I respect the hell out of Jeff Lemire. He's a creator who could easily go Bendis: stop drawing entirely to concentrate on writing, which is generally quicker and more lucrative. But he never has, and the books he draws are smart, literary, and usually more demanding than the ones he writes for other people.
He walks the walk, man. He not only does good comics, he does them on hard mode, over and over again.
Royal City is his new series from Image -- I can't imagine that it's "ongoing" in the sense that it will run forever if allowed, but it doesn't have a pre-defined length. It's most like Sweet Tooth in that; it will run until this story, in all its permutations, is over, and Lemire needs to get further into the story to have a good sense of how long that will be.

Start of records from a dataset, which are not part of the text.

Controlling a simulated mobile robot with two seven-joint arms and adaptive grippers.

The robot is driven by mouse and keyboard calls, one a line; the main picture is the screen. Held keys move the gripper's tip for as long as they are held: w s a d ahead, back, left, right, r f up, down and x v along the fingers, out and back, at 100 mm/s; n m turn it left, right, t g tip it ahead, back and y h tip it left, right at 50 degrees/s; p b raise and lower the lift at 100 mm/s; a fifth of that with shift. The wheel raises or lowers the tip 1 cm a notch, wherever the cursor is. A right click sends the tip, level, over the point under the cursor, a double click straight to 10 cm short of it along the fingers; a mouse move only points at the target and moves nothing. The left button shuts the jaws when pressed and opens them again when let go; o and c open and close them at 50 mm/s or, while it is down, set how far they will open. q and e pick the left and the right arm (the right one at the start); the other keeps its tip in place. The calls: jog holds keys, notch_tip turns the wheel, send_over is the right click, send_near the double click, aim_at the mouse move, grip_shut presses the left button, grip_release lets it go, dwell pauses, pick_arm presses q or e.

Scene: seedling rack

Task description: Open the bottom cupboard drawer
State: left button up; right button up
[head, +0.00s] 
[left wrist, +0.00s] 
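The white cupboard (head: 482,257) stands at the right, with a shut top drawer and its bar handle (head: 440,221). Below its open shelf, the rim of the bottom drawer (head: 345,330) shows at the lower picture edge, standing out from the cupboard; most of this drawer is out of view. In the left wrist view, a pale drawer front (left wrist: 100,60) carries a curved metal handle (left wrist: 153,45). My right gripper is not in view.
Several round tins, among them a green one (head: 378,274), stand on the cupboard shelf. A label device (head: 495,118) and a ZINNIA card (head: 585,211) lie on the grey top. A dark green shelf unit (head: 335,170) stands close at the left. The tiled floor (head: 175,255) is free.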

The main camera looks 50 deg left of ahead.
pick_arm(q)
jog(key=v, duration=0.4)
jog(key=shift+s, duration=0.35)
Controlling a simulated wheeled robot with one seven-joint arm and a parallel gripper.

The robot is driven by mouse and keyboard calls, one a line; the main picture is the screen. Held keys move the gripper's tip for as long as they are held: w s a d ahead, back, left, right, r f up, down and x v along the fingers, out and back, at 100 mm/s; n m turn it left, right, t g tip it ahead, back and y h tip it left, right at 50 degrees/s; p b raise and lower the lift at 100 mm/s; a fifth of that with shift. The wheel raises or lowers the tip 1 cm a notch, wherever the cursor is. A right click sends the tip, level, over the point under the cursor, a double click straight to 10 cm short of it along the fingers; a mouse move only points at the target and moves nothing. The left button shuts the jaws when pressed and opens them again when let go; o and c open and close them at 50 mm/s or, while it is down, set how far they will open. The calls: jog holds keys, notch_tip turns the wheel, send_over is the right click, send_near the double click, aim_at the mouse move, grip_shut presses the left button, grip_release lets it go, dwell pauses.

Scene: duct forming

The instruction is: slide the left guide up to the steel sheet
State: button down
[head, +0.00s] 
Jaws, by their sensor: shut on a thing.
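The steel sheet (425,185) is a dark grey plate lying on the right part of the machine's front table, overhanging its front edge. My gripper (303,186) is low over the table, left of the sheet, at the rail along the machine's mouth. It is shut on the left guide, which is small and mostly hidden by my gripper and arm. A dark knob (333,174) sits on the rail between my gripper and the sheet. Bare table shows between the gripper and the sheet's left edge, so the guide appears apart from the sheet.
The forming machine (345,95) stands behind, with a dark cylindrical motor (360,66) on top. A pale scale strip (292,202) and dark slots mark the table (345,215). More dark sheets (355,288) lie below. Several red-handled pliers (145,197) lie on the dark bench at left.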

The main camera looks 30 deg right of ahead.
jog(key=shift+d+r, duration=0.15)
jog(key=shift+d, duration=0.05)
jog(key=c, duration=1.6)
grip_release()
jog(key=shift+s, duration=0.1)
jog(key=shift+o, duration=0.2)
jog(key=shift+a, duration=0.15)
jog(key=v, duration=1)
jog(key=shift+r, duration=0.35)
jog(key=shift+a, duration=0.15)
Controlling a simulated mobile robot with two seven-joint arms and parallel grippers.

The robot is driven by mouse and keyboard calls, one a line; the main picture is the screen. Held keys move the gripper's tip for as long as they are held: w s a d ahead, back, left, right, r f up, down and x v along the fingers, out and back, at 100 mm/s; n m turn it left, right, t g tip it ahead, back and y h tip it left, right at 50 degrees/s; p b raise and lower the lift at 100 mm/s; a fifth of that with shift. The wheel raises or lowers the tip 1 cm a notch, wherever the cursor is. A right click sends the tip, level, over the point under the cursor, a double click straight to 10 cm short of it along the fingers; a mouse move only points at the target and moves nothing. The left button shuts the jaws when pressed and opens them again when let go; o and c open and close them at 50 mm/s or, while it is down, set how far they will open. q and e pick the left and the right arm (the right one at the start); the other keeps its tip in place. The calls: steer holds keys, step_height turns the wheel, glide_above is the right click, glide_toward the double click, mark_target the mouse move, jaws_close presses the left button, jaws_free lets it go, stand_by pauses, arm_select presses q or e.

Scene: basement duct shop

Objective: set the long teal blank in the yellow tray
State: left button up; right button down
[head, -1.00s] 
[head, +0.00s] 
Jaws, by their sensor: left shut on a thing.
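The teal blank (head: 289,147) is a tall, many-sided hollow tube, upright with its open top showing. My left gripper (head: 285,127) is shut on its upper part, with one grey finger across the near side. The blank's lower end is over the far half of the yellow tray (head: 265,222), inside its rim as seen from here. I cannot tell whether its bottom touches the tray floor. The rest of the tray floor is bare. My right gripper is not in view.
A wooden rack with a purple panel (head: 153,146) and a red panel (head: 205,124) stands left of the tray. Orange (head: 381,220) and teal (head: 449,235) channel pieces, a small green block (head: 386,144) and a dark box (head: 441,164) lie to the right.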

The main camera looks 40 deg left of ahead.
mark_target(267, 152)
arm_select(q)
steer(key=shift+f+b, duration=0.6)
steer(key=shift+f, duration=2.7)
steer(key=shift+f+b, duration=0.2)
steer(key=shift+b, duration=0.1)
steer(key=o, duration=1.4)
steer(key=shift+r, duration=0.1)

This first collection is called Next of Kin, and it sets up the story: the is the story of a family, and, through them, their city. The Pikes are an unhappy family, which means they're particular: sour mother Patti and quiet father Peter, content to putter with his old radios. They had four children, all of them now near or north of forty: Patrick, a novelist who got out of town and is now getting sucked back as he tries to figure out a third book; real-estate dynamo Tara, ready to rip out the factory the town limps along on to build it a new future it doesn't actually want; and drunkard ne'er-do-well Richie, in too much debt to men too bad to cross.
Oh, and Tommy. Tommy killed himself when he was fourteen, in 1993. He's the most prominent character in the book, in nearly every panel.

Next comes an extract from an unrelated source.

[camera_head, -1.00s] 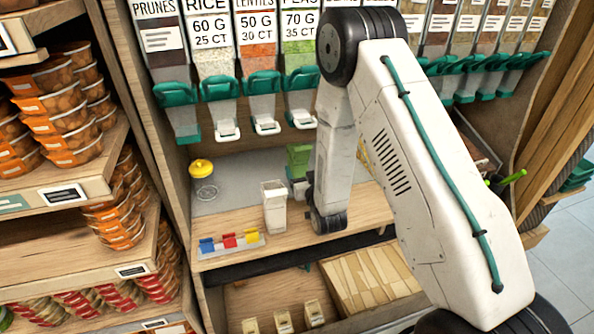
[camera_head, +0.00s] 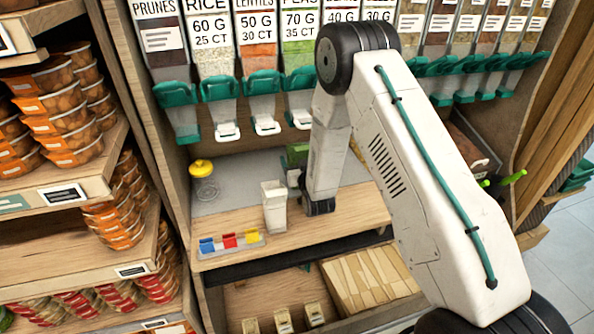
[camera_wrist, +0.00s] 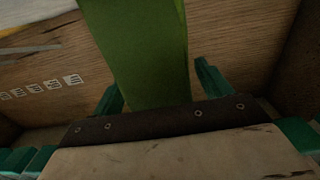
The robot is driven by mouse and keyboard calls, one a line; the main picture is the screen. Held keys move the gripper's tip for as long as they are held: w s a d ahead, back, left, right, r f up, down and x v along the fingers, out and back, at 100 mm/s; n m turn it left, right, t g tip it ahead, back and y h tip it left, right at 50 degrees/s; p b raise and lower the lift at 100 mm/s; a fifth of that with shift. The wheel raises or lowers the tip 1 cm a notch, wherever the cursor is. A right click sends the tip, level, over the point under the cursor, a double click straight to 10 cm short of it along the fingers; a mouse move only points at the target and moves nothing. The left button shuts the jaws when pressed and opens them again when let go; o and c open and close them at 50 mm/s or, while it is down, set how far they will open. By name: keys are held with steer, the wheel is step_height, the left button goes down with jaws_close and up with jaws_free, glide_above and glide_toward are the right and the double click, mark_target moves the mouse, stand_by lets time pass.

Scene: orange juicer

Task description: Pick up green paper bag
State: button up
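The green paper bag (camera_head: 297,153) stands on the grey counter behind my arm, which hides part of it. In the wrist view the green bag (camera_wrist: 145,50) fills the upper middle, close to the camera. My gripper (camera_wrist: 158,88) has its two green fingers apart, with the lower part of the bag between them. A gap shows between the bag and the right finger. The left finger appears beside the bag's left edge; I cannot tell if they touch.
A white container (camera_head: 274,207) stands just left of my arm. Red, blue and yellow clips (camera_head: 230,241) lie at the shelf's front left. A yellow-topped item (camera_head: 201,168) stands behind them. Dispensers (camera_head: 264,95) hang above. Bare wooden shelf (camera_head: 365,205) lies to the right.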

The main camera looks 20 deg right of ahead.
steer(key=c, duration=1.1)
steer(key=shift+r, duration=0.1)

That's Tommy on the cover: all of him. Each of the surviving Pikes has a version of Tommy -- Patti sees him as a young priest, Richie as a instigating hellion who leads him astray, and Peter as a young boy -- who seems as real as they are. The Tommies talk to the other Pikes, accompany them through their days, comment on their actions, push them to do the things they really want to do anyway.
Patrick doesn't have a Tommy when the book opens; he got out long ago and has been away too long. But he sees Tommy as he crosses into Royal City -- ghosts are traditionally tied to their haunts in life, of course. And Tommy has a particular reason to haunt Pat, something at the core of Pat's writing life.

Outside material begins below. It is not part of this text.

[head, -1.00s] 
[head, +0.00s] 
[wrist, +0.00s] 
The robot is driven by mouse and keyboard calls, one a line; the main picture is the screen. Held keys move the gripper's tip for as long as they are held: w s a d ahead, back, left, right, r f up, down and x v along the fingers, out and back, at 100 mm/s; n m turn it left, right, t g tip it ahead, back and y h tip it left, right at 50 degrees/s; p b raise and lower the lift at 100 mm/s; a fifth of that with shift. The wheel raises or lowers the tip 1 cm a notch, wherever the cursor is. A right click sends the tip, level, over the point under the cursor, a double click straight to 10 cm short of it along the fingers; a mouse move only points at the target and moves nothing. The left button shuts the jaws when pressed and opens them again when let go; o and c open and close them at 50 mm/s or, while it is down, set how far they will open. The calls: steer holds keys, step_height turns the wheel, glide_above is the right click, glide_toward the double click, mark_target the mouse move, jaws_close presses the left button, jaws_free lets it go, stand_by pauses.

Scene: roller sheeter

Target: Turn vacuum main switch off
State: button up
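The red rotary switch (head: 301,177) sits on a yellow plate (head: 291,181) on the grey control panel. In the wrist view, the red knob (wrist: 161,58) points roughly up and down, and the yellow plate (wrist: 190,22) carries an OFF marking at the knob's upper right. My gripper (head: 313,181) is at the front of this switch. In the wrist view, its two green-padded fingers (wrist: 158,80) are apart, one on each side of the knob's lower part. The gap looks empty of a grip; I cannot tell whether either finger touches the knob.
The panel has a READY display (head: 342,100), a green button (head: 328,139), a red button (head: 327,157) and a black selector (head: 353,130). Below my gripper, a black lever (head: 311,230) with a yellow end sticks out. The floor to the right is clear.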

Royal City is going to be a book about secrets, obviously, as much as it is about family and the places that aren't dead but feel like they're headed that way. It is fantasy, inherently, but not the kind that makes it into comics all that often -- it's a ghost story, a story of loss and regret and broken things, about the people we wanted to be and the people we became.
It's a Jeff Lemire book. It's strong and vital and true. It's worth reading. He's worth celebrating. Check it out.